Nilto Maciel revisitado* (Batista de Lima)




Sânzio de Azevedo me telefonou à tarde de 30 de abril último para anunciar a morte de Nilto Maciel. Já não bastava a aflição da Declaração do Imposto de Renda, no seu último dia. Havia prenúncio desde cedo, com Fortaleza engasgada de carros que não se moviam. Inacreditável tão fatídica notícia sobre alguém tão presente na nossa vida literária, sobre um líder entre gerações de escritores de 1970 até hoje. Talvez só parelha com Rogaciano Leite Filho, que, mesmo assim, teve uma morte mais ou menos convivida. Nilto sempre foi surpreendente, em Fortaleza ou em Brasília, em que residiu por três décadas, estava rodeado por escritores, falando pouco e dizendo muito.

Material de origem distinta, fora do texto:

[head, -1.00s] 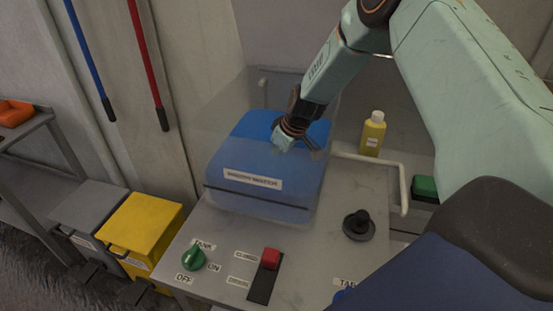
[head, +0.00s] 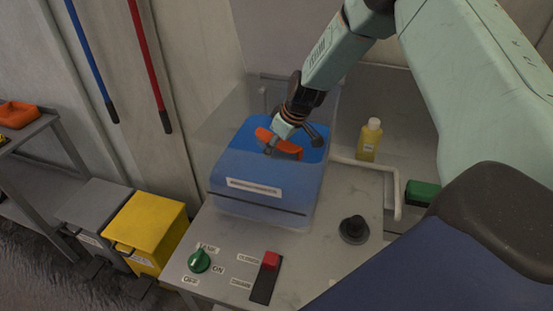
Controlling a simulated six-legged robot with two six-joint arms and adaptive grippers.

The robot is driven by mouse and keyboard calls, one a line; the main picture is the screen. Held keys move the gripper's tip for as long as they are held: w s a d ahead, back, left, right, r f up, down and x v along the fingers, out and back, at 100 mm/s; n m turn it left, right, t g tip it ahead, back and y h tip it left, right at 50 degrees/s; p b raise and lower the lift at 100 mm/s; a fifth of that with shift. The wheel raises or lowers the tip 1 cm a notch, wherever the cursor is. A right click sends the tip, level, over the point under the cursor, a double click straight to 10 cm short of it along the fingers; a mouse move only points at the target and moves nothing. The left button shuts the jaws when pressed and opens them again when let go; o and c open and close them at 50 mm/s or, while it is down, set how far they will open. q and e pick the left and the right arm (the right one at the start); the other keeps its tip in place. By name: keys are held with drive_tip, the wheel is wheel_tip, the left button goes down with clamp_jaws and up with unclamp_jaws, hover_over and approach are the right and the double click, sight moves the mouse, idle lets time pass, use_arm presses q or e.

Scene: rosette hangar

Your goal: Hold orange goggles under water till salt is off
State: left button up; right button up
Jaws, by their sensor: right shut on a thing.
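The orange goggles (head: 287,147) are in my right gripper (head: 284,140), which is shut on them. They are at the open top of the blue tank (head: 232,168), which has a label on its front and a clear guard around it. Part of the goggles is hidden behind the gripper. Whether they touch water, and whether salt is on them, I cannot tell. My left gripper is not in view.
The bench front carries a green knob (head: 199,261) marked ON and OFF, a red-handled slider (head: 270,261) and a black knob (head: 354,228). A yellow bottle (head: 369,141), a white pipe (head: 397,190) and a green block (head: 422,193) are to the right. A yellow bin (head: 147,229) stands left.

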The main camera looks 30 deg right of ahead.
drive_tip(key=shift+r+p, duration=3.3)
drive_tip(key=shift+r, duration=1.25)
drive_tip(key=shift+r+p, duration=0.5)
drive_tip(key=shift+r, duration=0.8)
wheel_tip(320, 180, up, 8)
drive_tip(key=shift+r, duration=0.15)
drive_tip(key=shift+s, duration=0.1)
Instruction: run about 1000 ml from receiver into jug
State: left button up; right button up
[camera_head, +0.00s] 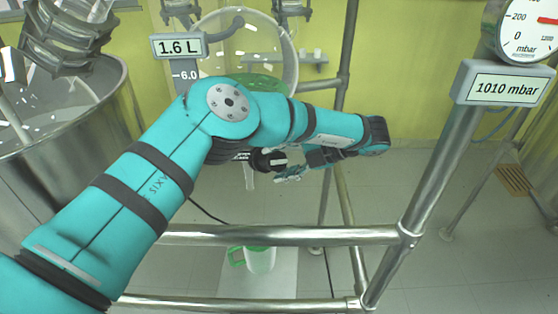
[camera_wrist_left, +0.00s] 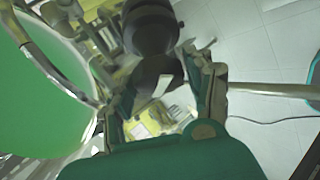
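The round glass receiver (camera_head: 277,45) hangs at the back, behind my left arm, with green liquid (camera_head: 255,84) low in it. Its label (camera_head: 178,46) reads 1.6 L. Below it, a black valve part (camera_head: 266,160) and a pale outlet tube (camera_head: 249,178) show. The jug (camera_head: 262,259), pale with a green handle, stands low behind the rails, under the outlet. My left gripper (camera_head: 290,170) is at the black valve part. In the left wrist view its fingers (camera_wrist_left: 165,95) are spread either side of the black part (camera_wrist_left: 152,30), with gaps visible. My right gripper is not in view.
Steel rails (camera_head: 290,235) cross in front of the jug. A steel vessel (camera_head: 70,130) stands at the left. A display (camera_head: 507,84) reading 1010 mbar and a dial gauge (camera_head: 530,28) are at the upper right. The floor at the right is mostly clear.

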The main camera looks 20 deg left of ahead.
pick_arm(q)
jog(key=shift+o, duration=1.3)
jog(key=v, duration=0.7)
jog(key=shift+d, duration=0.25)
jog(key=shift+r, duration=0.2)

Nilto Fernando Maciel nasceu em 30 de janeiro de 1945 em Baturité, cidade em que fez seus primeiros estudos. Ainda adolescente já estava em Fortaleza para estudos mais avançados que o levariam, com o tempo, a ingressar na Faculdade de Direito da Universidade Federal do Ceará. Como advogado candango chegou a Brasília, enquanto aquela cidade ainda adolescia, e por lá ficou trabalhando no Tribunal de Justiça até quando aposentou-se e retornou para Fortaleza. Tanto na Capital Federal quanto na Capital Cearense, engajou-se no mundo da Literatura como notável narrador e também como organizador de grupos literários e periódicos de vasta repercussão nacional.

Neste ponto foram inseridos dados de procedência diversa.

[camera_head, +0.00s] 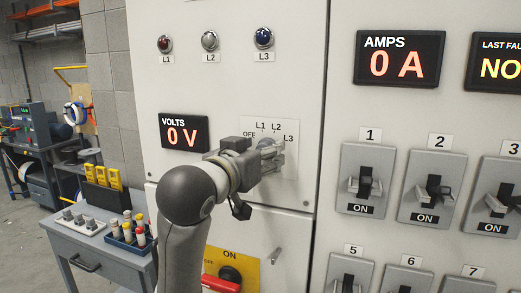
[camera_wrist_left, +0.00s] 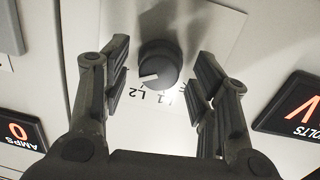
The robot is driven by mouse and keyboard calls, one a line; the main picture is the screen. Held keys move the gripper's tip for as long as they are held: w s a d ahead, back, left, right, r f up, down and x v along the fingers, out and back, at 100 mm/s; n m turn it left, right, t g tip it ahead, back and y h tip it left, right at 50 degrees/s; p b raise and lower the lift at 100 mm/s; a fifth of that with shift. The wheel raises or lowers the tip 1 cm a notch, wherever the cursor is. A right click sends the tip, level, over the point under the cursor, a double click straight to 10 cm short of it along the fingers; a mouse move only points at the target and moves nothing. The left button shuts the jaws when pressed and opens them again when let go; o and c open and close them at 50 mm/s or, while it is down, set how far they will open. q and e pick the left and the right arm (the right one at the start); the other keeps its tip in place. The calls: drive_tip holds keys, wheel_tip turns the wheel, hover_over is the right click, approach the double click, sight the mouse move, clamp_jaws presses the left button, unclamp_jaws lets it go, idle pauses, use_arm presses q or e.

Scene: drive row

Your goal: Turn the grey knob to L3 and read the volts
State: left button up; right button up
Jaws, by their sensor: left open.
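The knob (camera_wrist_left: 160,65), dark grey with a white mark, shows in the left wrist view on its pale plate (camera_wrist_left: 212,25). Its mark points toward the lower left, on the L2 side of the lettering; the exact setting is hard to tell. My left gripper (camera_head: 272,152) is at the plate (camera_head: 291,165) with its fingers open, one on each side of the knob; contact is not clear. In the head view the gripper hides the knob, while OFF, L1, L2 and L3 show above it. The volts display (camera_head: 184,133) reads 0 V. My right gripper is not in view.
Lamps L1 red (camera_head: 165,43), L2 pale (camera_head: 210,41) and L3 blue (camera_head: 263,38) sit above. The amps display (camera_head: 400,59) reads 0 A. Several breaker switches are on the right. A tool cart (camera_head: 92,240) stands left.

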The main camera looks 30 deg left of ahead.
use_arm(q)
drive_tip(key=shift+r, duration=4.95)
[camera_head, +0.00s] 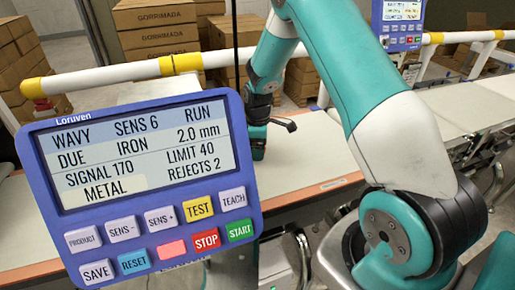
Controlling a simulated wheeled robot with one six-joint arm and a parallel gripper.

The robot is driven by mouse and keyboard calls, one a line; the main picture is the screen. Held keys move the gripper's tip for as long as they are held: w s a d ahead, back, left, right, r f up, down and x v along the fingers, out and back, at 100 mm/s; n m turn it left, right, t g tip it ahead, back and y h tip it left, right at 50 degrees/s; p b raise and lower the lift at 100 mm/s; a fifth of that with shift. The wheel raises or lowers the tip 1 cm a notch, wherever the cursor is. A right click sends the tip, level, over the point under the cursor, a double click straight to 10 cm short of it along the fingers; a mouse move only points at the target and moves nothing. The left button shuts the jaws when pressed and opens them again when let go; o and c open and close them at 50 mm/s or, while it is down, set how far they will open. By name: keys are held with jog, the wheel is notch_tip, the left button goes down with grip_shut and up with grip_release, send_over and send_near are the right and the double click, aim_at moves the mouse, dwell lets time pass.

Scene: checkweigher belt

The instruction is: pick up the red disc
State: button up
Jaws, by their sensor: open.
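My arm reaches over the pale conveyor belt (310,150) and bends down toward it. My gripper (258,153) is at the arm's far end, low over the belt just right of the control panel. It is open, but its fingers are small and dark here, and I cannot make out anything between them. I do not see a red disc on the visible parts of the belt. The panel hides a large part of the belt, and my arm hides some more.
A blue control panel (148,232) fills the lower left; its screen reads METAL, SIGNAL 170, REJECTS 2. A white rail with yellow bands (110,76) runs behind the belt. Stacked cartons (155,22) stand at the back. A second panel (398,22) is at upper right.

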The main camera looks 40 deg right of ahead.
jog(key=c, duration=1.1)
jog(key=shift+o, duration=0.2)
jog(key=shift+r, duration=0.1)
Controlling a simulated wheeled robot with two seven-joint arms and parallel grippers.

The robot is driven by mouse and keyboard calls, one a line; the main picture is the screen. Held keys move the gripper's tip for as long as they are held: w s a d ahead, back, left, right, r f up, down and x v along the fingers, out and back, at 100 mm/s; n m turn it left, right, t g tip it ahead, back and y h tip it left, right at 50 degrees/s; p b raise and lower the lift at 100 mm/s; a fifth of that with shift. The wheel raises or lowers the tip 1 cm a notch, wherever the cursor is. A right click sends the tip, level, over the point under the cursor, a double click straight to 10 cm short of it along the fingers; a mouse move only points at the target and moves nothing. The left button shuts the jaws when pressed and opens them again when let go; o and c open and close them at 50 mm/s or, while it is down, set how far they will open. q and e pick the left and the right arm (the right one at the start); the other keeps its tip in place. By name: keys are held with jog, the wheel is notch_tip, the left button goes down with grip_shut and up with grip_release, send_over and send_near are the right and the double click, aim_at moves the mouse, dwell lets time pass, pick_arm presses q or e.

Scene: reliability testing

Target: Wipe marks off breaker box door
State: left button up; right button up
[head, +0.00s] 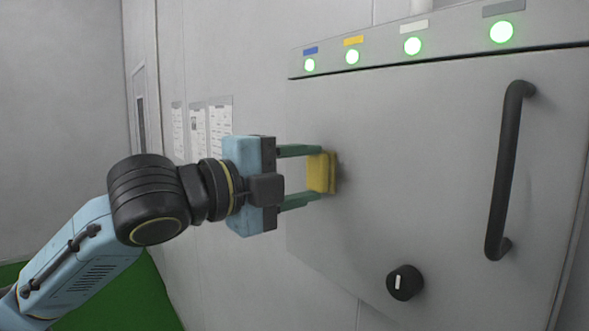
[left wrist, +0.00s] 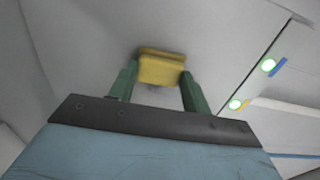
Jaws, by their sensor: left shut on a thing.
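The breaker box door (head: 420,170) is a large grey panel filling the right of the head view. My left gripper (head: 318,174) is shut on a yellow sponge (head: 321,172) with a darker backing. The sponge is at the door's left part and appears to be against its surface. In the left wrist view the sponge (left wrist: 161,69) sits between the green fingers of my left gripper (left wrist: 158,80). A faint dark smudge shows on the door (left wrist: 110,40) around the sponge; the surface behind the sponge is hidden. My right gripper is not in view.
A black vertical handle (head: 508,170) sticks out at the door's right side. A round black knob (head: 405,282) sits low on the door. Several green lights (head: 412,46) line the panel above. Paper sheets (head: 208,127) hang on the wall to the left.

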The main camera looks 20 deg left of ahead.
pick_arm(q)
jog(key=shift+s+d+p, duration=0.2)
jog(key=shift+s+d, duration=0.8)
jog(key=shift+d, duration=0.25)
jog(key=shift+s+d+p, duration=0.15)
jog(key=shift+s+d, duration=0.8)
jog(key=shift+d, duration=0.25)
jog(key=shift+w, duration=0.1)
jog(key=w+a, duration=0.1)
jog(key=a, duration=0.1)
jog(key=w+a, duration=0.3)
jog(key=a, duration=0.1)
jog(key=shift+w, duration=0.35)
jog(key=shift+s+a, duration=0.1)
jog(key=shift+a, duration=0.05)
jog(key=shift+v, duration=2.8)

Fui apresentado a Nilto Maciel em 1971, pelo seu irmão Ednardo, que como eu, fazia Letras, curtia literatura e frequentava o Restaurante Universitário. Ednardo faleceu em um acidente automobilístico e a amizade com Nilto ampliou-se quando ele, ao lado de Jackson Sampaio, Carlos Emílio Correia Lima e Manoel Raposo fundaram a revista O Saco de que éramos curtidores assíduos. Sua ida para Brasília parecia que ia quebrar esse vínculo afetivo. Acontece que em 1979, com o surgimento do Siriará, grupo literário com mais de duas dezenas de escritores, estávamos de novo batalhando juntos pela Literatura Cearense.

A distância entre Brasília e Fortaleza não impediu de Nilto atuar no novo grupo literário, principalmente lá fora, na divulgação do que fazíamos aqui. Qualquer feriado, período de férias e final de ano, estava o companheiro conosco em reuniões literárias e noitadas no Estoril. Era um boêmio de poucas palavras e muitos goles, no entanto, sempre comedido, parceiro e fraterno. Qualquer um de nós quando íamos a Brasília, era festa na certa. O Bar Macambira era local de reunião de confrarias literárias. Ali se reuniam poetas, políticos, leitores e boêmios em papos e doses que varavam a noite.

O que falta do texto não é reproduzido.